* Problem to work on *
Produce an exact copy of the lines from the line that contains "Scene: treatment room" to the end of the listing below.

- - - - -

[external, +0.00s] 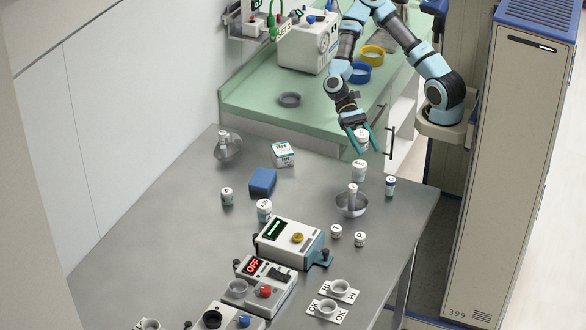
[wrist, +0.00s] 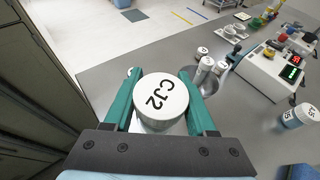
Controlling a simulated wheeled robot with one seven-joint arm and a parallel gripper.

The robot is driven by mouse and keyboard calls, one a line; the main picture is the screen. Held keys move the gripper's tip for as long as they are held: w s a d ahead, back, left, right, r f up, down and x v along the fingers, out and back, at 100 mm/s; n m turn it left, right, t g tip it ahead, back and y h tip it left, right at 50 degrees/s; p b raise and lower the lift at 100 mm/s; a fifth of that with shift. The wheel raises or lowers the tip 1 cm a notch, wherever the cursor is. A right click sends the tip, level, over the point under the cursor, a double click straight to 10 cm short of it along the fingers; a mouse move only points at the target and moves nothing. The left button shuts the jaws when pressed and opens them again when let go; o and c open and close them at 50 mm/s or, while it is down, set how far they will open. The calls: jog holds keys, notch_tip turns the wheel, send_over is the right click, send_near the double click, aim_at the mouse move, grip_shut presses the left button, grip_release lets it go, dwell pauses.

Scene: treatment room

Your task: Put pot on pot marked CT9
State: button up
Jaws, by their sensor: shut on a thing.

- - - - -

* Answer in full *
Scene: treatment room

Your task: Put pot on pot marked CT9
State: button up
Jaws, by their sensor: shut on a thing.

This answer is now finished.